As I reflect on the last four days Janice was with me, I rejoice at the faithfulness of God and His perfect timing in all things. I had told her that our dear friends from FL – Dick and Brenda David – were coming on Sunday. Janice remembered my rule while at Maranatha of having to be 80 and get my permission in order to die. The last two weeks she couldn’t speak and took to writing furiously. Even though I’m sure she knew what she was writing it looked like Greek to me. When I would tell her I didn’t understand what she was writing she became upset and finally I just said OK – everything is OK. Early on Thursday morning, she wrote as plain as day, “I am ready to go go go.” At first I thought she was ready to go to bed and I asked her about that. She shook her head no and pointed to the ceiling. I got the message. I told her I wasn’t ready for her to leave me, but she had suffered so much, and if she was ready to go to Heaven, I gave her permission. She took my hands in hers and kissed them as her face beamed with a big smile. That is a picture that will live me forever.
In her last days, Janice had two concerns: she was afraid she would die choking and she didn’t want me to be alone when she died. I had assured Janice that the Hospice nurses had given me good instructions and not to worry about me. But she did. When Dick and Brenda David came Sunday evening she just relaxed and in a short time slipped away without the least sound. So peaceful – Praise the Lord!
Janice read everything—the Bible, newspapers, magazines—you name it. If it was written she read it. She saw a Joke Book for Old Folks advertised in the magazines she was reading. On the cover was one of the jokes, “Being old is like living a dog’s life. It’s scratching, peeing, and looking for the mailman.” She showed it to me and I read it aloud and she laughed until she cried. No one in the known world enjoyed getting mail more than Janice. Often she would ask me, “Has the mail come?” I would respond, “See there, you are proof of the joke, you are asking about the mail we must be getting old.”

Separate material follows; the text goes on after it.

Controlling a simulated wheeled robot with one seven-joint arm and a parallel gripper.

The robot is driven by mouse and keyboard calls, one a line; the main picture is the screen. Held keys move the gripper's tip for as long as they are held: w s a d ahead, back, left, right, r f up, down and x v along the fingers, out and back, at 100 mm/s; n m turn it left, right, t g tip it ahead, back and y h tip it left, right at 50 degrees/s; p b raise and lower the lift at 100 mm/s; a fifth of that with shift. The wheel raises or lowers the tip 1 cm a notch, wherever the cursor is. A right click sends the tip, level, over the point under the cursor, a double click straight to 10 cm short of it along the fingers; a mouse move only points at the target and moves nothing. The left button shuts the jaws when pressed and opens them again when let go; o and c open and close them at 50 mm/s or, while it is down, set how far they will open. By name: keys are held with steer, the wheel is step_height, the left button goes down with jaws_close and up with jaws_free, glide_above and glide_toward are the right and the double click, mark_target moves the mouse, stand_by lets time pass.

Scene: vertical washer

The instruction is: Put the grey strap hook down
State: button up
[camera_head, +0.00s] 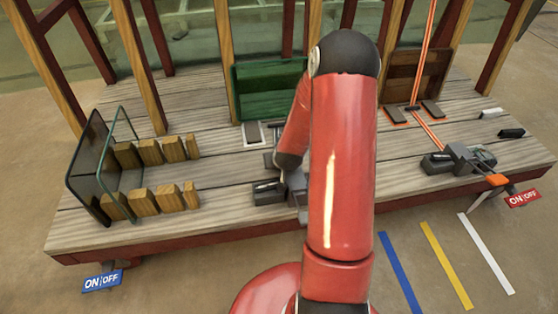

Janice was a real trooper. She never lost her sense of humor and never complained.
Everyone has been so kind. Janice’s request that floral gifts been turned into “missions money” was honored by her family and friends and over fifteen thousand dollars was given to the Janice Robinson Russ Memorial Missions Fund. Janice is still giving to her favorite cause—World Missions. To God be the glory and may many souls be added to the Kingdom.